Moving Party: Defendant, Landmark Infrastructure Holding Company, LLC (Defendant or Landmark)

Responding Party: Plaintiff, 1100 E Broadway LLC, a California limited liability company (Plaintiff)

Moving Papers: Notice/Demurrer; Proposed Order

Opposition Papers: Opposition; Alec G. Bedrossian Declaration; Alec G. Bedrossian Declaration;

Reply Papers: Reply

RELIEF REQUESTED
“Defendant Landmark Infrastructure Holding Company, LLC (“Landmark”) will and hereby does demur, generally and specially, to the Complaint of Plaintiff 1100 E Broadway LLC (“Plaintiff”), and each cause of action therein, pursuant to Code of Civil Procedure § 430.80. The Demurrers are made on the grounds that the Complaint fails to state a cause of action upon which relief can be granted.

The Demurrers are based on this Notice of Demurrers, the attached Demurrers, Memorandum, Request for Judicial Notice, and Declaration of Edward Wei, the records and files herein, and such other matters as the Court may consider at the time of hearing.”

(Def. Dem., p. 2.)

Meet and Confer
A party filing a demurrer “shall meet and confer in person or by telephone with the party who filed the pleading that is subject to demurrer for the purpose of determining whether an agreement can be reached that would resolve the objections to be raised in the demurrer.”  (Code Civ. Proc., §430.41, subd. (a).)  “The parties shall meet and confer at least five days before the date the responsive pleading is due. If the parties are not able to meet and confer at least five days prior to the date the responsive pleading is due, the demurring party shall be granted an automatic 30-day extension of time within which to file a responsive pleading, by filing and serving, on or before the date on which a demurrer would be due, a declaration stating under penalty of perjury that a good faith attempt to meet and confer was made and explaining the reasons why the parties could not meet and confer.”  (Code Civ. Proc., §430.41, subd. (a)(2).)

Failure to sufficiently meet and confer is not grounds to overrule or sustain a demurrer. (Code Civ. Proc., §430.41(a)(4).)

Here, Defendant did not submit a meet and confer declaration.

BACKGROUND
Plaintiff, 1100 E. Broadway LLC, filed the instant action on 9/5/2024.

Plaintiff named the following Defendants in this action: (1) AT&T Mobility Services, LLC d/b/a AT&T California (“AT&T”); (2) New Cingular Wireless PCS, LLC (“Cingular Wireless”); (3) T-Mobile USA, Inc. (“T-Mobile”); and (4) Landmark Infrastructure Holding Company LLC.

The first cause of action for negligence is alleged against all Defendants.

The second cause of action for breach of contract is only alleged against Landmark.

LEGAL STANDARDS FOR DEMURRERS
Demurrer – Sufficiency
A demurrer for sufficiency tests whether the complaint states a cause of action.  (Hahn v.

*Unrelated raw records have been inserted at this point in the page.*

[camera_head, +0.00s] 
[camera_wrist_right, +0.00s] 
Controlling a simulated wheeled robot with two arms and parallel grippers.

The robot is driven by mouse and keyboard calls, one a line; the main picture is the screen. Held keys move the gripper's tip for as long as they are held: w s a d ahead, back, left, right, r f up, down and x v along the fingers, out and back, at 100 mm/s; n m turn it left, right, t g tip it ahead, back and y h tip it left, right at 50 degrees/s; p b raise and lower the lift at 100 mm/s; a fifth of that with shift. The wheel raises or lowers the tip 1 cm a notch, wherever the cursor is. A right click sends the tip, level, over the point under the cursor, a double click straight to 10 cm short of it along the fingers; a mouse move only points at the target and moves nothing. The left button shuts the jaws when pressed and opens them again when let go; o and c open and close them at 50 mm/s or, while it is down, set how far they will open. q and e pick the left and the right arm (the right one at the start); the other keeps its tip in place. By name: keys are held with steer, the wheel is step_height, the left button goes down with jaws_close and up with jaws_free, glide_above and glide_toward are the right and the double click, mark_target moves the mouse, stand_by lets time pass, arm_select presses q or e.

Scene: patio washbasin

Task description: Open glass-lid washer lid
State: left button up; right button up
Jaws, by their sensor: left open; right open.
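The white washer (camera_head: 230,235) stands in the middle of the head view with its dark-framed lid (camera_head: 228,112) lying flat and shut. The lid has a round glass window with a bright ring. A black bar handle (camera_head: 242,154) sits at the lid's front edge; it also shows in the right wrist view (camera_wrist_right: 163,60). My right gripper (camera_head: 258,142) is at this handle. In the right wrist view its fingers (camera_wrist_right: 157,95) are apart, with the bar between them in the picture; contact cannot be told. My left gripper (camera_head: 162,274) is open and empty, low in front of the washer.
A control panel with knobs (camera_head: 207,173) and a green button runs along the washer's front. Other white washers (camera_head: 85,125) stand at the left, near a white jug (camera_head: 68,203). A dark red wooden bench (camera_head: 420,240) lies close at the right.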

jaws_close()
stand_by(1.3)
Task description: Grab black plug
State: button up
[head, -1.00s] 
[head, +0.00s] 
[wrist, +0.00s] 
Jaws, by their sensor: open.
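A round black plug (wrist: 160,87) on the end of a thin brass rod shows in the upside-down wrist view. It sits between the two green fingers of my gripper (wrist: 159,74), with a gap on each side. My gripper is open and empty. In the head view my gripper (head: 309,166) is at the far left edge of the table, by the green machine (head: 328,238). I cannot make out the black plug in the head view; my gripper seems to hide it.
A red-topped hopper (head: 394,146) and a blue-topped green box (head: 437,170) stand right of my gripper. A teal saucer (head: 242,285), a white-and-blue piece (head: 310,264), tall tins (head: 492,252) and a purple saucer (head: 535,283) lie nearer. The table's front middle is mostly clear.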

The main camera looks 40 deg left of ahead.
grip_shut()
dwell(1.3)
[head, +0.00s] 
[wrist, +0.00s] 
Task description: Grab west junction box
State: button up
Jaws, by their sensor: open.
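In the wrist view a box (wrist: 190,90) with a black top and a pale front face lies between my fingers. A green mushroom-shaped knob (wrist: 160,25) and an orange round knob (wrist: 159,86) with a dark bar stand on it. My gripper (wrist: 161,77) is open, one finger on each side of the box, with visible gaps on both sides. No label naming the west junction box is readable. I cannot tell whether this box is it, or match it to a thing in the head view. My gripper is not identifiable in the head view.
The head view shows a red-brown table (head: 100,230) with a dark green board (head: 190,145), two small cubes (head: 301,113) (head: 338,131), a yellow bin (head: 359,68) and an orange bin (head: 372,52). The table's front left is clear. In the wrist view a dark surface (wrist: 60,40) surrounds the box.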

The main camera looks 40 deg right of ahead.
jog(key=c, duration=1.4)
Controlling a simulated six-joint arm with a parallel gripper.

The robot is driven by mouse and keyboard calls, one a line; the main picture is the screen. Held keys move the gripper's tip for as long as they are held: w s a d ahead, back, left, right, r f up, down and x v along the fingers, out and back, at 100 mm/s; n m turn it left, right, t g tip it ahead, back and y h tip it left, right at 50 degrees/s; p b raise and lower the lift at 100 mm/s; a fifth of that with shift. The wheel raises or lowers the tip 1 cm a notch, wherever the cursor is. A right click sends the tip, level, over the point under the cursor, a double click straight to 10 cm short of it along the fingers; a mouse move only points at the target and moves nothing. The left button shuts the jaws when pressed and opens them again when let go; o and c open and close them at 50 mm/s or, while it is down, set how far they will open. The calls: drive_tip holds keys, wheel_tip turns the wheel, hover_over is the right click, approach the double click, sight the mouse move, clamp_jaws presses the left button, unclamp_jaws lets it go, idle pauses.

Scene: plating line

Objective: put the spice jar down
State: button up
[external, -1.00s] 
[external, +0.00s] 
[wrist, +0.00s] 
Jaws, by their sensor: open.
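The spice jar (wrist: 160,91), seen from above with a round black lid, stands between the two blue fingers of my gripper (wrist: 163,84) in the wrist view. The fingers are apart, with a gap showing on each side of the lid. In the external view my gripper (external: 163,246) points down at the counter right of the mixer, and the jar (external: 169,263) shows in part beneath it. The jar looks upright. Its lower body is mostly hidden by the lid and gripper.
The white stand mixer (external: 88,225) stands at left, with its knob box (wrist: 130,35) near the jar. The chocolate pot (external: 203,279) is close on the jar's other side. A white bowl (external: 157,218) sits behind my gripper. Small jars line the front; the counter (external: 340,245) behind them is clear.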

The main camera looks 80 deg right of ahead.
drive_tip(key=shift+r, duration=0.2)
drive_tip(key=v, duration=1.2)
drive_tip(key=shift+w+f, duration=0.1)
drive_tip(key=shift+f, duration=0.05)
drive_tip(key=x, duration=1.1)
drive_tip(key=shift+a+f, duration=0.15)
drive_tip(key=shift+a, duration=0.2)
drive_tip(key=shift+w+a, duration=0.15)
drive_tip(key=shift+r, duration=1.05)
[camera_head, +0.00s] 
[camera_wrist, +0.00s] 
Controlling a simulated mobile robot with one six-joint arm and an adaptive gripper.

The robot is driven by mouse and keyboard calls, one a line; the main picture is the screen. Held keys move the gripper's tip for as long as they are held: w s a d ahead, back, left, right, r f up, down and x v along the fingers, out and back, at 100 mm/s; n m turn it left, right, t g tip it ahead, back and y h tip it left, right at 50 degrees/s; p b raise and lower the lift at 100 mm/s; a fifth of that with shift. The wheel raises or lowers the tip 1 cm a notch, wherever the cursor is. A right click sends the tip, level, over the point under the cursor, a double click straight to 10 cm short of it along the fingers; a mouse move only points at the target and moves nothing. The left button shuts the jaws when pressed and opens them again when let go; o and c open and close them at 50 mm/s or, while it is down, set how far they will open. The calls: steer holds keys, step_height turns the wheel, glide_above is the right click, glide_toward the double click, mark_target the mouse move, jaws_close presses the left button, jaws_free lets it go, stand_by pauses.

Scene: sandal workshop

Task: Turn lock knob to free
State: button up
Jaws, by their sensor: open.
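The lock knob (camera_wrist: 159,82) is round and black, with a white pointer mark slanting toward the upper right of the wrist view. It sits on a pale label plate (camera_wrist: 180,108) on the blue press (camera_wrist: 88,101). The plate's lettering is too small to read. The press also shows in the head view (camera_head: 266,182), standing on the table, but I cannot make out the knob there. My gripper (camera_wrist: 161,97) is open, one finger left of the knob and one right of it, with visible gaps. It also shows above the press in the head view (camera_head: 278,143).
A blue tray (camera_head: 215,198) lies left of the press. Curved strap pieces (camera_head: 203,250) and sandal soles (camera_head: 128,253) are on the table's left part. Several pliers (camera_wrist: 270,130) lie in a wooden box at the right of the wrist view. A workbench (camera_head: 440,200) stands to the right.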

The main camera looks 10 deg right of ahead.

Mirda, (2007) 147 Cal.App.4th 740, 747.)  When considering demurrers, courts read the allegations liberally and in context.  (Taylor v. City of Los Angeles Dept. of Water and Power (2006) 144 Cal.App.4th 1216, 1228.)  The court “treat[s] the demurrer as admitting all material facts properly pleaded, but not contentions, deductions or conclusions of fact or law ….”  (Berkley v. Dowds (2007) 152 Cal.App.4th 518, 525.)  In a demurrer proceeding, the defects must be apparent on the face of the pleading or via proper judicial notice.  (Donabedian v. Mercury Ins. Co. (2004) 116 Cal.App.4th 968, 994.)  A demurrer tests the pleadings alone and not the evidence or other extrinsic matters; therefore, it lies only where the defects appear on the face of the pleading or are judicially noticed.  (Code Civ. Proc., §§ 430.30, 430.70.)  The only issue involved in a demurrer hearing is whether the complaint, as it stands, unconnected with extraneous matters, states a cause of action. (Hahn, supra, 147 Cal.App.4th at 747.) 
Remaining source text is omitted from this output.